- _Task description_
Beginning at the line that contains "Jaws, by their", reproduce every line to the end of the material without changing any of them.
○ ○ ○ ○ ○
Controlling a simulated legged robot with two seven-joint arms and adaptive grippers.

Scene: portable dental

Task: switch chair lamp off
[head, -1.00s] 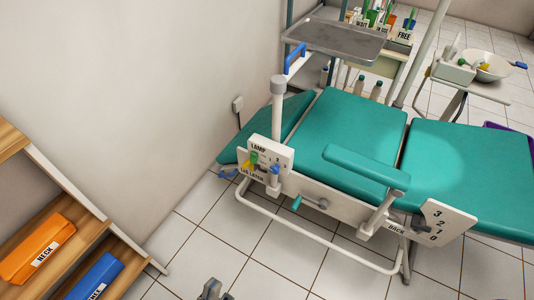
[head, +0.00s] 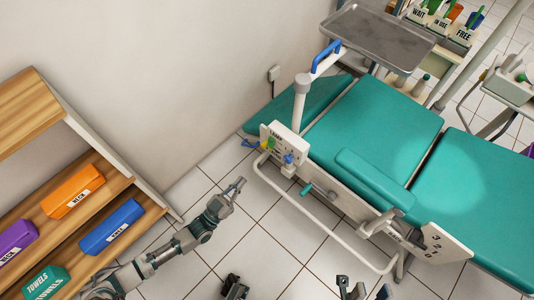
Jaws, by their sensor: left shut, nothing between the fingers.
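The dental chair (head: 385,120) has teal cushions, and a round bright patch of light lies on them, so the chair lamp appears lit. A white control panel (head: 277,133) marked LAMP is fixed at the chair's near left end. It carries a green-and-yellow control (head: 269,144) and a blue control (head: 289,159); their exact settings are too small to read. My left gripper (head: 236,187) is shut and empty. It appears below and left of the panel in the picture, apart from it, over the floor.
A wooden shelf (head: 90,142) with orange, blue, purple and green boxes stands at left. A white rail (head: 318,232) runs along the chair's near side. A metal tray (head: 378,35) is behind the chair. Tiled floor lies open before the chair.
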○ ○ ○ ○ ○
- _Reply_
Jaws, by their sensor: left shut, nothing between the fingers.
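The dental chair (head: 385,120) has teal cushions, and a round bright patch of light lies on them, so the chair lamp appears lit. A white control panel (head: 277,133) marked LAMP is fixed at the chair's near left end. It carries a green-and-yellow control (head: 269,144) and a blue control (head: 289,159); their exact settings are too small to read. My left gripper (head: 236,187) is shut and empty. It appears below and left of the panel in the picture, apart from it, over the floor.
A wooden shelf (head: 90,142) with orange, blue, purple and green boxes stands at left. A white rail (head: 318,232) runs along the chair's near side. A metal tray (head: 378,35) is behind the chair. Tiled floor lies open before the chair.

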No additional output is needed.